Robot episode records
______
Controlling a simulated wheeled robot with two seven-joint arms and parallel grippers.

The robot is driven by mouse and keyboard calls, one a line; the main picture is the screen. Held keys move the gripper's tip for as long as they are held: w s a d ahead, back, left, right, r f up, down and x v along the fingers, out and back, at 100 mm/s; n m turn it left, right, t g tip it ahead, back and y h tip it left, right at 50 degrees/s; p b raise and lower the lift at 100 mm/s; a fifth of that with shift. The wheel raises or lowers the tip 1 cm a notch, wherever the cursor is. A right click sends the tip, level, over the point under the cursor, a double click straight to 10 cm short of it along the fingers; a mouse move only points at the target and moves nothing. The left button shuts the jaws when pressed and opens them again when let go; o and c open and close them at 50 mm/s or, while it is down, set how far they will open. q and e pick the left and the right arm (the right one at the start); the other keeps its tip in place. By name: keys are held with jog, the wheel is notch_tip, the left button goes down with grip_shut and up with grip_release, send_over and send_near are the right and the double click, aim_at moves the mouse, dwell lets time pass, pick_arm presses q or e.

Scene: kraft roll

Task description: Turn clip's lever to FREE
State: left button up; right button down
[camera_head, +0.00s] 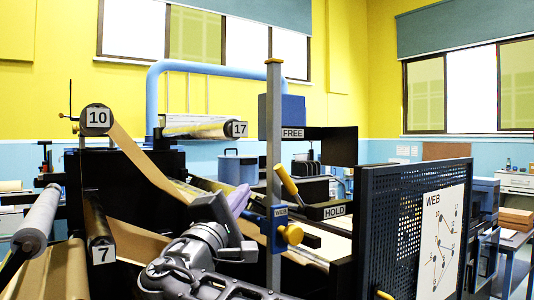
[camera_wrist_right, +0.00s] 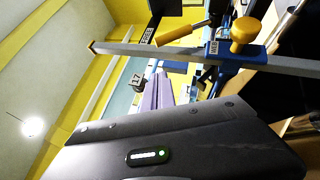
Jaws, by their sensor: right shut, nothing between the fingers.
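The clip's lever has a yellow handle (camera_head: 286,180), tilted up and to the left from its dark base beside the grey post. The FREE label (camera_head: 292,133) is above it and the HOLD label (camera_head: 334,210) is below it, to the right. The handle also shows in the wrist view (camera_wrist_right: 180,34). My right gripper, with purple fingers (camera_head: 239,200), is shut and empty, to the left of the post and apart from the handle. Its fingers also show in the wrist view (camera_wrist_right: 157,93). My left gripper is out of view.
The grey upright post (camera_head: 273,110) stands between my right gripper and the lever. A blue clamp with a yellow knob (camera_head: 291,234) sits on it, low. A perforated dark panel (camera_head: 400,215) with a WEB sheet stands right. Rollers and brown paper lie left.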

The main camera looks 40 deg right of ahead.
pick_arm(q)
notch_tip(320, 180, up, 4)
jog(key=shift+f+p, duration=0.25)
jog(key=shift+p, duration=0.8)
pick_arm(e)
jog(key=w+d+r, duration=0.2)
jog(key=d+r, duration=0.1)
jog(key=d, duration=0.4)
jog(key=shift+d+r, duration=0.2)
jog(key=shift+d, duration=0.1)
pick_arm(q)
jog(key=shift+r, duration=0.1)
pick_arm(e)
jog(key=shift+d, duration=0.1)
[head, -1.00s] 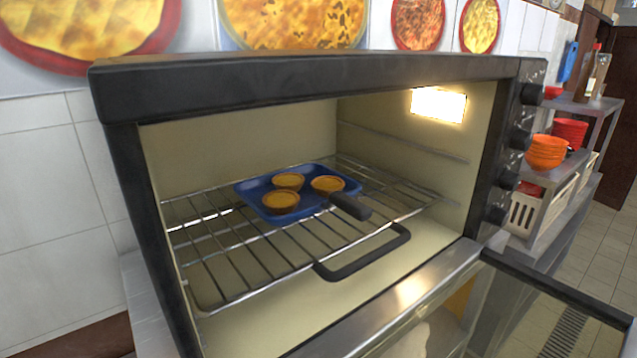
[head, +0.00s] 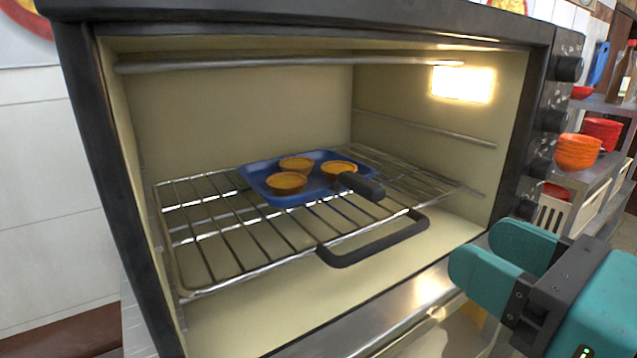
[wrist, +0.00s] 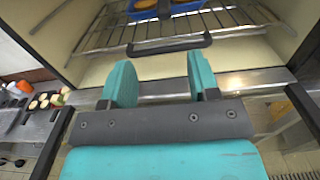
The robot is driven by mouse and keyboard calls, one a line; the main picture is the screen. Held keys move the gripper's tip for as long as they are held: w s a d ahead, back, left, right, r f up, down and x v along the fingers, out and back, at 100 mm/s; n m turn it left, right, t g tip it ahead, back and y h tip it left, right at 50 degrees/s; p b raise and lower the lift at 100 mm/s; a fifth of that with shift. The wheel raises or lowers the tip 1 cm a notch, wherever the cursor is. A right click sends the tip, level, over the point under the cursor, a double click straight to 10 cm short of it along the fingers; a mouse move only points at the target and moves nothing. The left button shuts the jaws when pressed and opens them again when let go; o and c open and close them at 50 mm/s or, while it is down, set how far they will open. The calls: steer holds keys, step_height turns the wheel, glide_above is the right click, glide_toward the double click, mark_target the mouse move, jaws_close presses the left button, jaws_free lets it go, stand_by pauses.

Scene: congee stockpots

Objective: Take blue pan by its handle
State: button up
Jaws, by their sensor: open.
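The blue pan (head: 262,182) sits on the wire rack inside the open oven, with several small round tarts (head: 287,182) in it. Its dark handle (head: 362,186) points toward the oven's front right. My gripper (head: 500,262) is open and empty, in front of the oven opening at the lower right in the head view, apart from the pan. In the wrist view my gripper's teal fingers (wrist: 160,85) are spread. The pan (wrist: 180,8) shows there only in part at the top edge, with its dark handle (wrist: 164,10) pointing toward me.
The wire rack (head: 215,233) has a black loop handle (head: 375,245) at its front, between my gripper and the pan. The oven's side walls, roof and lowered glass door bound the space. Orange bowls (head: 577,152) stand on a shelf at right.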

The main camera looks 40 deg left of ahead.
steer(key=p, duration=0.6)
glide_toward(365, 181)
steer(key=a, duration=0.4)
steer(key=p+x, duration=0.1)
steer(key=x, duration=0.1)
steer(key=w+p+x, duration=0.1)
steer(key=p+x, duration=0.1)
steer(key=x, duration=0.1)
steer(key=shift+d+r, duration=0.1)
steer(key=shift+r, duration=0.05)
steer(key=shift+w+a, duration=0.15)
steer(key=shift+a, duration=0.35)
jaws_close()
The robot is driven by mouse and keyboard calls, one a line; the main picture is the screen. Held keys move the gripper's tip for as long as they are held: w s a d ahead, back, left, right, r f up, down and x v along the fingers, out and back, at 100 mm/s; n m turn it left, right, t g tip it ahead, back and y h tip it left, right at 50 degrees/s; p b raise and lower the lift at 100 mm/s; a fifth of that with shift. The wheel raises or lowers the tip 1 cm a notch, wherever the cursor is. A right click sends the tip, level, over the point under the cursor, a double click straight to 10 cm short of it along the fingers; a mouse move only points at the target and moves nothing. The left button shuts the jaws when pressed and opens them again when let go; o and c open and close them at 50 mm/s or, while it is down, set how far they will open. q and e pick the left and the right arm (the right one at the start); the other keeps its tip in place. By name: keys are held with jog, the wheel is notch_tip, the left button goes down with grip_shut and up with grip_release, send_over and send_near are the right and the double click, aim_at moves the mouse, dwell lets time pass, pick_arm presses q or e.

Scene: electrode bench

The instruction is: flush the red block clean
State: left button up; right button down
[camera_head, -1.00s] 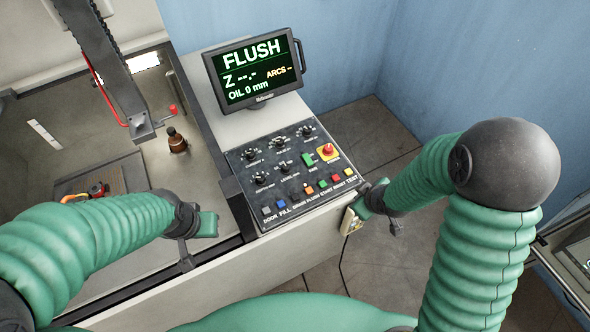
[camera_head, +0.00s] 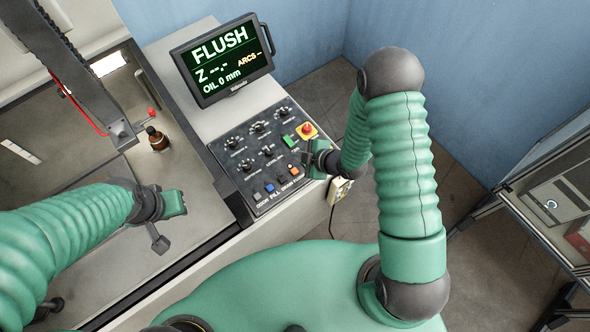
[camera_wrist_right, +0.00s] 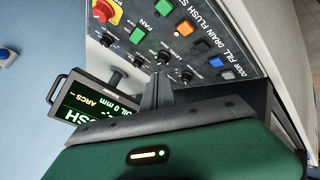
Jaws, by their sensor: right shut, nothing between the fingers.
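The red block is not clearly visible now; my left arm covers the tray area. The control panel (camera_head: 283,157) carries knobs and a lower row of labelled buttons, including blue FILL (camera_head: 269,188) and orange (camera_head: 294,170). The screen (camera_head: 222,60) reads FLUSH, OIL 0 mm. My right gripper (camera_head: 313,158) is shut and empty at the panel's right edge, hiding the right end of the row. In the right wrist view its fingers (camera_wrist_right: 166,88) overlap the panel; contact cannot be told. My left gripper (camera_head: 165,222) is over the tank's near side; its jaw state is unclear.
A red emergency stop (camera_head: 306,130) and a green button (camera_head: 289,140) sit close to my right gripper. A metal rack (camera_head: 520,215) stands at right.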

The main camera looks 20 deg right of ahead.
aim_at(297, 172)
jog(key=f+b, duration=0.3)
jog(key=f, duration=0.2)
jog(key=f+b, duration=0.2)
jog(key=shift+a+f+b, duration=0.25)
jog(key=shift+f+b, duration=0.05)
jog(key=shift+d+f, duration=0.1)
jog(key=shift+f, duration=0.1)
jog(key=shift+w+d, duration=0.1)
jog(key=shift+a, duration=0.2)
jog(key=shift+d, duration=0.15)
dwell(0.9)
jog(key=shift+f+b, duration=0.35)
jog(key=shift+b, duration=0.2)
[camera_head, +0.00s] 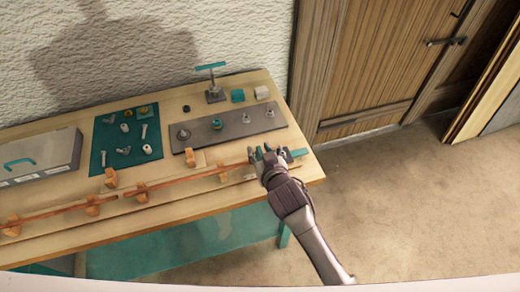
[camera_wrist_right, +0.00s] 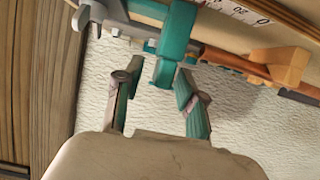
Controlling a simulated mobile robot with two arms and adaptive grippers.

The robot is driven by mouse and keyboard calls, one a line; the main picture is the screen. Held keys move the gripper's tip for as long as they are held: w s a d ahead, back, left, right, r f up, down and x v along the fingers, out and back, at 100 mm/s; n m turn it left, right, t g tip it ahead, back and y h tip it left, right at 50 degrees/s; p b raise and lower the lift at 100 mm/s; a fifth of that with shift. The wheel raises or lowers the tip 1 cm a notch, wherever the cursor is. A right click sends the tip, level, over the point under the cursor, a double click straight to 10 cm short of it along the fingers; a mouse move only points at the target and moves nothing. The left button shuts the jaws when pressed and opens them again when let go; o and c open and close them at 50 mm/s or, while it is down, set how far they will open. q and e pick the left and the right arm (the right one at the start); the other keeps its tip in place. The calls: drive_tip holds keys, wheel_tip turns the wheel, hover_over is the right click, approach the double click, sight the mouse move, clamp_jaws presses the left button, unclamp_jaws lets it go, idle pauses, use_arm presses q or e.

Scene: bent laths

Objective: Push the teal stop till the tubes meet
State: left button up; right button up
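The teal stop (camera_wrist_right: 176,42) stands at the right end of the tube line, and teal also shows there in the head view (camera_head: 296,153). A copper-brown tube (camera_head: 190,178) runs left from it through orange supports (camera_head: 222,172). A second tube (camera_head: 50,212) lies in line farther left; a small gap seems to show between them. My right gripper (camera_head: 263,157) is at the stop. In the wrist view its fingers (camera_wrist_right: 157,82) are apart, with the stop's lower part near and between their tips; contact is unclear. My left gripper is not in view.
A grey plate (camera_head: 240,122) with metal fittings and a teal mat (camera_head: 105,155) with small parts lie behind the tubes. A grey case (camera_head: 40,158) stands left, and a teal-topped stand (camera_head: 212,80) at the back. Open floor (camera_head: 420,200) lies right of the table.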

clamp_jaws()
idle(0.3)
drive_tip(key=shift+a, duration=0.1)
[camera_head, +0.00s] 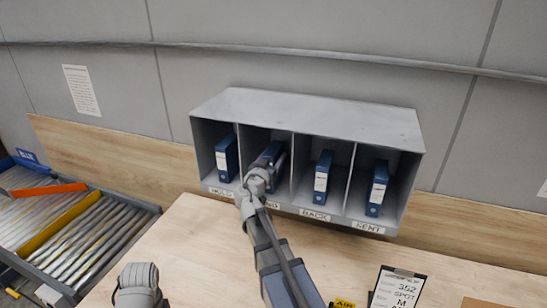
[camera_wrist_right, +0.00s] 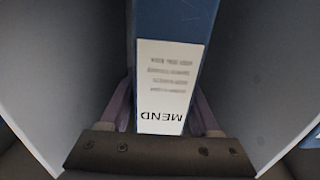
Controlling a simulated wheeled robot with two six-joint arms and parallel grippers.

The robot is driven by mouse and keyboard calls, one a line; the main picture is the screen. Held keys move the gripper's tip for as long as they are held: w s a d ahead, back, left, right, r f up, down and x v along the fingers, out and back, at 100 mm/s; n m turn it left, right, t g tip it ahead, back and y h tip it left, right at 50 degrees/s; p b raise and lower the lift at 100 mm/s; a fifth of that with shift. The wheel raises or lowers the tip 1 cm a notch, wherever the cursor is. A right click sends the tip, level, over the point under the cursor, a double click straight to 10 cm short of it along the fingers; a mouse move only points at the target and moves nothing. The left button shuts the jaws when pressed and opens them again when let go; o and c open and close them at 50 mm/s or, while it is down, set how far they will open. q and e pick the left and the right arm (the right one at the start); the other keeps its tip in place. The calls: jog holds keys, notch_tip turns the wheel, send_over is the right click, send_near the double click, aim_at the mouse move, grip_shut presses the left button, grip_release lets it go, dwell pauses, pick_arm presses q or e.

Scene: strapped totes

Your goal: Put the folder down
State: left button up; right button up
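The blue folder (camera_wrist_right: 177,25) stands upright in the second compartment from the left of the grey shelf unit (camera_head: 320,110). Its white spine label reads MEND, upside down in the right wrist view. In the head view the folder (camera_head: 270,152) is partly hidden by my right gripper (camera_head: 266,168). In the right wrist view the fingers (camera_wrist_right: 162,105) lie against both sides of the folder, shut on it. The compartment walls are apart from the folder on both sides. Whether its bottom touches the shelf floor is hidden.
Other blue folders stand in the HOLD (camera_head: 227,158), BACK (camera_head: 322,177) and SENT (camera_head: 377,188) compartments. The second compartment's label is mostly covered by my arm. A clipboard (camera_head: 397,288) lies at the table's front right. A roller conveyor (camera_head: 80,235) is at left. The wooden table (camera_head: 190,250) is mostly clear.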

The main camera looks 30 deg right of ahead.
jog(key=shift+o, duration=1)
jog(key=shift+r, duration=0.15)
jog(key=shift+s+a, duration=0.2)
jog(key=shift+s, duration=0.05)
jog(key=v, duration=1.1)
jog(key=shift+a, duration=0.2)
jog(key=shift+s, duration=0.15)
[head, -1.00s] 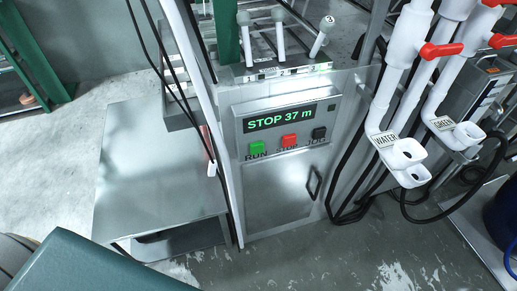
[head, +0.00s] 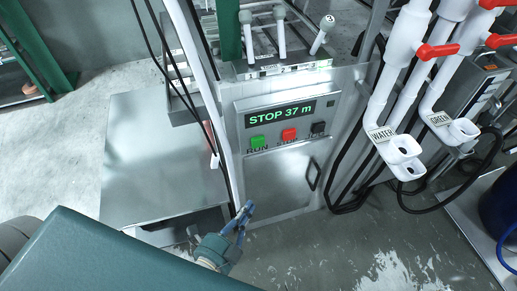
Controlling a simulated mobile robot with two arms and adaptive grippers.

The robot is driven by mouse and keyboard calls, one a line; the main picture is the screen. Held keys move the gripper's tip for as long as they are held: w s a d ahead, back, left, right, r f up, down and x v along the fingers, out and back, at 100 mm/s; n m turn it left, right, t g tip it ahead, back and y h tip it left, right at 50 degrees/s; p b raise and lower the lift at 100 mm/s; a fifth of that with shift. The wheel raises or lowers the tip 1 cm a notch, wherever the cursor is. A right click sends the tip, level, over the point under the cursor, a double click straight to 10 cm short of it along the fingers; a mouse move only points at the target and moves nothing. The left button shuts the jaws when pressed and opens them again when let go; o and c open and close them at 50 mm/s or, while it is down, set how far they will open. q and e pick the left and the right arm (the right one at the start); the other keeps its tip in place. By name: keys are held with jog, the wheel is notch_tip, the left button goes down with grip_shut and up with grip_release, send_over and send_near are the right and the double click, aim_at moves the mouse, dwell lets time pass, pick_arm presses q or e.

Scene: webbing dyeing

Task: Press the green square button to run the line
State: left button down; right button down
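The green square RUN button (head: 257,143) is on the grey control panel, at the left of a row of three. A red STOP button (head: 289,135) and a black JOG button (head: 319,129) sit to its right. The display (head: 281,114) above them reads "STOP 37 m" in green. My left gripper (head: 246,209) shows below the RUN button, in front of the lower cabinet, apart from the buttons. My right gripper is not in view.
A bare metal table (head: 160,160) stands left of the panel. Thin black cables and a pale post (head: 200,85) run just left of the buttons. White pipes with red valve handles (head: 437,51) and a WATER spout (head: 403,150) are at the right. Space before the panel is clear.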

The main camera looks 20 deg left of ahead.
______
Going through the records above, state how many lines carry "wheeled", with no other text.

### Worked solution:
2